Even Conservatives Are Wondering: Is Bush One of Us?
Most Americans long ago stopped believing that George W. Bush is what he claimed to be during the 2000 presidential campaign: a compassionate conservative.
But is George W. Bush a conservative at all?
The answer might seem self-evident to progressives who have spent the past four years recoiling at the reactionary agenda the Bush Administration has advanced on everything from the environment to the courts, global warming to gay marriage. But while few people would confuse George W. Bush for a liberal, whether the policies he's championed qualify as traditionally conservative is by no means clear.
"Historically, conservatism in the United States has meant support for small government, balanced budgets, fiscal prudence and great skepticism about overseas adventures," notes Clyde Prestowitz, a former Reagan Administration official who back in the 1960s was among the young Republicans supporting Arizona Senator Barry Goldwater, a conservative standard-bearer. "What I see now is an Administration that's not for any of these things."
While there are plenty of Republicans who would take issue with Prestowitz's definition of the term, a growing number of conservative thinkers and policy-makers have begun to echo this view, as thumbing through the pages of the conservative press makes clear. Hungry for hard-hitting criticism of the Iraq war? You're as likely to find it these days in publications like The National Interest, a conservative foreign affairs quarterly, and the recently launched American Conservative as in publications on the left. Want a rundown on the billions in government subsidies that the Bush Administration has lavished on corporations even as it claims to champion laissez-faire economics? Look no further than the website of the libertarian Cato Institute, which bristles with such information. How about sober analyses of the multibillion-dollar budget deficits the Administration has overseen? There's no better source than the staid, conservative business press.
Of course, disagreement among conservatives in America, a term that encompasses everyone from followers of Pat Robertson to admirers of Milton Friedman, is hardly unprecedented.

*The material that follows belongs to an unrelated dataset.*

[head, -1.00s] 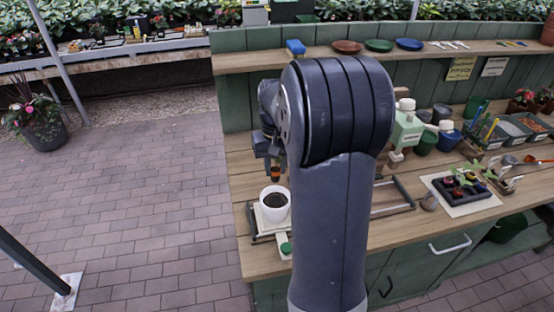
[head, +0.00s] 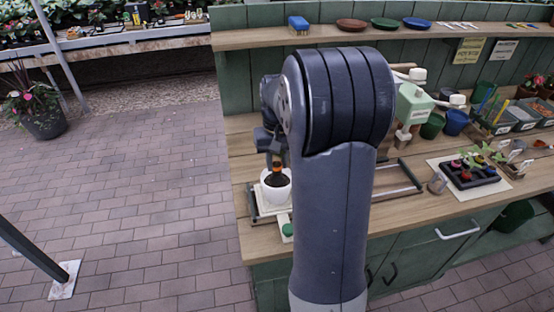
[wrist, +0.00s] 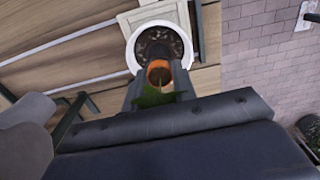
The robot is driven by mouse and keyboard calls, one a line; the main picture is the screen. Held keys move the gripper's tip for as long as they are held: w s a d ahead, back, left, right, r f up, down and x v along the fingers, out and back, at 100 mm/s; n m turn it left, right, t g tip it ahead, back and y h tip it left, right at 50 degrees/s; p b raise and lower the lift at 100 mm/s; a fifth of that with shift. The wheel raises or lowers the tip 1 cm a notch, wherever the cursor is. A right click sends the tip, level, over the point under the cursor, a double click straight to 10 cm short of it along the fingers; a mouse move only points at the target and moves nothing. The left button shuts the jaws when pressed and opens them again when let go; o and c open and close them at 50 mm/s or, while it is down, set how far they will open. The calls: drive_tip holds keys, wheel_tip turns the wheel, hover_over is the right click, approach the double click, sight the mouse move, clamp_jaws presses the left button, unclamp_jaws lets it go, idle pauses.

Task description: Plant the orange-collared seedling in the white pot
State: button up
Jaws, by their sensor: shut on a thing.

Yet the fissures that have emerged of late are different, pitting not only social conservatives against economic ones (a familiar rift within the GOP) but realists against neoconservatives, supply-siders against deficit hawks, proponents of limited government against defenders of what looks to some like a curious form of Big Government Republicanism. In some ways, moreover, these fissures cut deeper, for they are rooted not merely in tactical disputes about how to advance a shared agenda but in basic disagreements about what being a conservative in America actually means.
Does it mean fighting messianic wars to spread America's values into the far corners of the world? As the body bags continue to pile up in Iraq, a growing number of establishment conservatives have begun to voice doubts. Does it mean ramming through tax cuts at a time when the nation faces an array of new threats and challenges? Not to those conservatives who take the notion of fiscal responsibility seriously.
Interviews with an array of conservative thinkers and policy-makers reveal a rising disquiet on these matters among people who have spent most of their lives proudly identifying with the Republican Party and the philosophy for which they've long assumed it stood. At the root of their discomfort is a feeling not that the Bush Administration is too conservative but that it has forsaken the guiding principles of conservatism--prudence, caution, restraint--to pursue an agenda that is messianic and radical. To these dissenters, it is an agenda that seems less a fulfillment of classic conservative principles than an exercise in hubris reminiscent of the ideological excesses of another era, the 1960s, only with the shoe on the other party's foot.
Reaganites, or Trotskyists?
Nothing has stirred up such feelings more than the war in Iraq, and the neoconservative foreign policy vision of which the war is an expression.
To hear neoconservatives tell it, the Bush Administration's crusade against terrorism is the logical extension of the muscular, moralizing foreign policy that Ronald Reagan deployed to defeat the "evil empire" in the 1980s. In 1996 William Kristol and Robert Kagan co-wrote an article in Foreign Affairs calling for a "Neo-Reaganite Foreign Policy" for the post-cold war world, a vision subsequently embraced by the Project for a New American Century and prominent neocons like Richard Perle.